Briga esta que começou durante o segundo mandato do governo FHC. Houve troca de dirigentes dos fundos de pensão que participam da BrT e os novos não concordavam com o acordo assinado pelos antecessores. Este acordo, grosso modo, dava poderes "irrestritos" a Dantas. Como legalmente a batalha era inglória, os fundos apelaram para mídia e para a Telecom Itália que também queria Dantas fora do controle. Também a TI havia assinado acordo com Dantas dando poderes "irrestritos" ao banqueiro. Mas a direção mudou de idéia e resolveu não aceitar o acordo que foi montado por sua executiva Carla Cicco. Aliás, Cicco, logo depois do acordo, mudou de lado: foi despedida da Telecom Itália indo trabalhar com Dantas na Brasil Telecom. E, assim, Dantas continuou à frente da BrT, com apoio do Citibank. Hoje a situação é bem diferente. Os fundos tanto lutaram que conseguiram fazer com que o Citibank mudasse de lado e Dantas fosse destituído. Isso mesmo diante do fato da Telecom Itália que, depois de anos de disputa, mudou para o lado de Dantas se dispondo a comprar sua parte.

Esta é a maior briga comercial da história do Brasil, segundo bem colocou Gushiken no seu depoimento na CPI. E a semente inicial foi o processo de privatização. Mais precisamente, a necessidade de se montar um consórcio diferente para produzir ágio nas vendas das empresas de telecomunicações, já que a maré externa entrava em uma corrente negativa. Na ânsia de vender "ar", o governo inventou o que o ex-BNDES Luiz Carlos Mendonça de Barros batizou de "telegangue", um consórcio cujo capital majoritário era dos fundos de pensão, mas o mando ficava com a iniciativa privada. Esse consórcio acabou comprando a Telemar. Na idéia do governo FHC, a "telegangue" iria somente fazer "figurino". Acontece que deu tudo errado. O grupo inventado por Mendonça de Barros e Ricardo Sérgio, do BB, para decoração da cena, ganhou. E os fundos de pensão acabaram entrando em duas ex-estatais diferentes: a Brasil Telecom e a Telemar.
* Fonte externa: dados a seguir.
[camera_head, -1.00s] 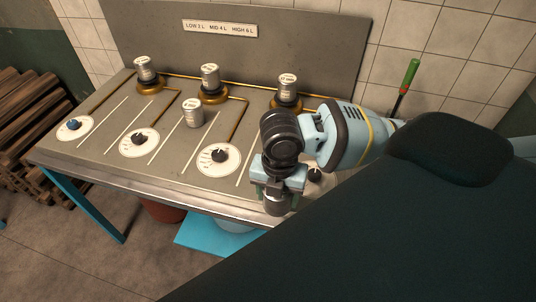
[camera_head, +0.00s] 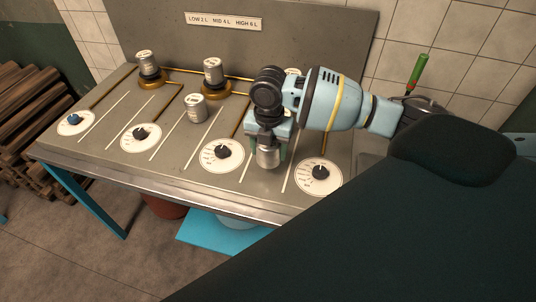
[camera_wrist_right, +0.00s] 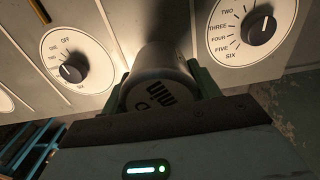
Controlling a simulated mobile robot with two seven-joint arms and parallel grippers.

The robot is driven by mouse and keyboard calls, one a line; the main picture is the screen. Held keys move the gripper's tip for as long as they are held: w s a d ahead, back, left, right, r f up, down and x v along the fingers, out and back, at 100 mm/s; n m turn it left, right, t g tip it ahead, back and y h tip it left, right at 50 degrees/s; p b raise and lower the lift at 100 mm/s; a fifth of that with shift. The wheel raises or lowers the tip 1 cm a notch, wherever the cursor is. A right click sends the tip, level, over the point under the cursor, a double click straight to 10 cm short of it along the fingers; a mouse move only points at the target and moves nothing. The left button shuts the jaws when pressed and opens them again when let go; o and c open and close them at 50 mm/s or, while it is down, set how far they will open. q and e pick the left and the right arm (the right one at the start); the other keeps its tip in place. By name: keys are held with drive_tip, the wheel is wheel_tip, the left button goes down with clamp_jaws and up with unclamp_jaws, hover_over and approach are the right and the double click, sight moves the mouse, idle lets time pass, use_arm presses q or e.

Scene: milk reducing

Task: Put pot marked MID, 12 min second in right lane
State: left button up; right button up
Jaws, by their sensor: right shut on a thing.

Sem poder de mando em ambas.

Ao que tudo indica, foi Dantas mais a Telefônica a estragarem o desenho sonhado pelo governo. A Telefônica iria comprar o que se chama hoje de Brasil Telecom. A Globopar mais a Telecom Itália ficariam com São Paulo e a Embratel com o Opportunity. Isso não aconteceu. Surpresa: a Telefônica comprou São Paulo e, ágil, Dantas se aliou à Telecom Itália, mais os fundos, e compraram a hoje chamada Brasil Telecom. A "telegangue" entrou sozinha para comprar a Telemar. Inconformado, consta que Mendonça de Barros fez de tudo para não deixar a Telemar nas mãos da "telegangue" e dos fundos de pensão. Tanto fez que a "telegangue" foi obrigada a se financiar no BNDES em 25% do capital da empresa. Havia vários bancos que queriam financiar a "telegangue" mirando o bom negócio: compraram a estatal pagando somente 1% de ágio. A reação da "telegangue" foi forte: a confusão dos grampos que acabou empurrando Mendonça de Barros e outros para fora do governo FHC.

No governo PT, as interferências em processos chamados "privados" continuaram deixando mais claro que nunca que é necessário debater a questão da gestão dos fundos de pensão das estatais, apesar da fiscalização da Secretaria de Previdência Complementar. Na prática, os fundos são privados, mas, por pertencerem a empresas estatais, têm sua gestão administrada pelos dirigentes de estatais que são escolhidos pelos governos que, por sua vez, imprimem suas diretrizes. A atual novela "O Direito de Controlar a Brasil Telecom" deveria acabar de maneira que não mais se repetisse no futuro. Na pauta, como fazer isso.

O governo FHC interferiu na ação dos fundos para alavancar a privatização. O governo Lula, para controlar o Estado. Pode-se dizer que uma interferência foi para o "Bem" e a outra, para o "Mal", tomando por base o processo democrático. Mas ambas as ações são intervencionistas.